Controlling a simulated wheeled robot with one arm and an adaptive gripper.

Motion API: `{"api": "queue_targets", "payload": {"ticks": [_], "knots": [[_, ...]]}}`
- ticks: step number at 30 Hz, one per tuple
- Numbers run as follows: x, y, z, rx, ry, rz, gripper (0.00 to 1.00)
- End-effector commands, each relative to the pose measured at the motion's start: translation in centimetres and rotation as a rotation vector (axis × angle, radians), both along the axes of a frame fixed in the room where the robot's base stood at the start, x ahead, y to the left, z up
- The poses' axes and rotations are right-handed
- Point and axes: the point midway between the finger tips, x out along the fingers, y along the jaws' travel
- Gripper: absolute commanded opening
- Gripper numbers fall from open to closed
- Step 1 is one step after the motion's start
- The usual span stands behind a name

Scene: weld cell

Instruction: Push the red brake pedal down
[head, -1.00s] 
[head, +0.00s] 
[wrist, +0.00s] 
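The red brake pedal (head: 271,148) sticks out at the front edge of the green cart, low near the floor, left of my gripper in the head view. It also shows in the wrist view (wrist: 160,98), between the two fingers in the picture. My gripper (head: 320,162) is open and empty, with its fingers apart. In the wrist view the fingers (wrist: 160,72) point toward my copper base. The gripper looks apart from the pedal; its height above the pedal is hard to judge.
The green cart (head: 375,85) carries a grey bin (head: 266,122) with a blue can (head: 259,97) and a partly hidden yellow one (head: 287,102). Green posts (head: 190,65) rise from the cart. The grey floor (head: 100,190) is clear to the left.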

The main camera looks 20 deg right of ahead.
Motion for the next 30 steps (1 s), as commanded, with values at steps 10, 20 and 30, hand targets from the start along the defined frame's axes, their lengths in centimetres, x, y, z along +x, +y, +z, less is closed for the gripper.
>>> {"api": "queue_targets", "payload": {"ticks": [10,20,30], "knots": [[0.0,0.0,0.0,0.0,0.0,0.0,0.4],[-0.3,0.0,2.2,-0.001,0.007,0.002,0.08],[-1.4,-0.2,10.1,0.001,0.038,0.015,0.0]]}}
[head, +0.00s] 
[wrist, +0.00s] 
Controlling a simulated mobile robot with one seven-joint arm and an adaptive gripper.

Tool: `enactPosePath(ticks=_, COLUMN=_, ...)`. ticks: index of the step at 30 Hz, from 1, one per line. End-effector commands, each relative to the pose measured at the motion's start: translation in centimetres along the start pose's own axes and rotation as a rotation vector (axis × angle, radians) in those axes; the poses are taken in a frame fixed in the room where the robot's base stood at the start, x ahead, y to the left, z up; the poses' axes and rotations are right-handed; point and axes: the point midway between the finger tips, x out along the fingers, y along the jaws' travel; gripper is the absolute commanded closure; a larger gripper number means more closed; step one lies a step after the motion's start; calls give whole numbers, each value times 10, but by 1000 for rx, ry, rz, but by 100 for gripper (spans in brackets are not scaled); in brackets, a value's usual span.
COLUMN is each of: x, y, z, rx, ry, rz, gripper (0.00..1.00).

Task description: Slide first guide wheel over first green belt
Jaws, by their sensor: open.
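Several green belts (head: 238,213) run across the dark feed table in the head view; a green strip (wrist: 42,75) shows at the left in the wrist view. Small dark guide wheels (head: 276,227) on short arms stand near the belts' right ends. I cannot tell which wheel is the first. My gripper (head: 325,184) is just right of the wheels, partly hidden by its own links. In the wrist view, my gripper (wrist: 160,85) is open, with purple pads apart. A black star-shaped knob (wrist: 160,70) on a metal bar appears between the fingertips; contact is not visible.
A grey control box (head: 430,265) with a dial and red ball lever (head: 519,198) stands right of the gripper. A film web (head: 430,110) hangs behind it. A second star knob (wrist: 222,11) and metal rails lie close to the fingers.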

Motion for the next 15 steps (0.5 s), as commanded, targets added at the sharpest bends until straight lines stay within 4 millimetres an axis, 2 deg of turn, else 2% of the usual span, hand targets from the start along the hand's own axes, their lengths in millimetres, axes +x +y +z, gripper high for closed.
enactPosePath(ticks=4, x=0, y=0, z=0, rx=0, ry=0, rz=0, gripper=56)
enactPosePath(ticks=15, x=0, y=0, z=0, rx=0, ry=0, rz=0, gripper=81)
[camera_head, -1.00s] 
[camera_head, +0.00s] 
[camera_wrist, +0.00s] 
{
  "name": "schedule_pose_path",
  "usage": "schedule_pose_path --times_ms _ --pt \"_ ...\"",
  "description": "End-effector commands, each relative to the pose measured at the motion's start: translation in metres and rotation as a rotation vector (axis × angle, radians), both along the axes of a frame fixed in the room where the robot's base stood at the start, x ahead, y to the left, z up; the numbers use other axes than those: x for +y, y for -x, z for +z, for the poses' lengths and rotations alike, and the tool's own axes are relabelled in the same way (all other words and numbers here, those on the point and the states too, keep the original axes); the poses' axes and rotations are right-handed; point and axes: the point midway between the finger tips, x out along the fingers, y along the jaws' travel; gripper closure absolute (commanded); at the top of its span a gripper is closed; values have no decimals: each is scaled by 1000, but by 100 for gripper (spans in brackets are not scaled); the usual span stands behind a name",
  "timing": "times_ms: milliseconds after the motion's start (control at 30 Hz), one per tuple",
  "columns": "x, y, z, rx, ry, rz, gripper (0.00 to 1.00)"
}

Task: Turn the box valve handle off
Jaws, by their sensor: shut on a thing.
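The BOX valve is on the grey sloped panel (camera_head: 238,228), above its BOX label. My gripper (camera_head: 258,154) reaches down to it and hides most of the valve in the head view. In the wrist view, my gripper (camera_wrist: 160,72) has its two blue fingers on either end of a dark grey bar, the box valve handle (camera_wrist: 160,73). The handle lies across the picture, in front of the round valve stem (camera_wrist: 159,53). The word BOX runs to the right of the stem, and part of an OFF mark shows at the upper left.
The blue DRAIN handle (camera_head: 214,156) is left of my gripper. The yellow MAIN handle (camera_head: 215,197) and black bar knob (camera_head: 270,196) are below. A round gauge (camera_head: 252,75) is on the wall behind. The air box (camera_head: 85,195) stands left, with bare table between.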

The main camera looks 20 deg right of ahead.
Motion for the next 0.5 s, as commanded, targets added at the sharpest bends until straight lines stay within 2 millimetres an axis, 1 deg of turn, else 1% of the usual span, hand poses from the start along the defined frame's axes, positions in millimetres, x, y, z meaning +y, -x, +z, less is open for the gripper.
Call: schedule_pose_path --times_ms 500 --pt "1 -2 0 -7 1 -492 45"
__________________________________________________
● **OBJECTIVE**
Reply with only the number of lines in the material above where the string "values" appears.

● **FINISHED TASK**
2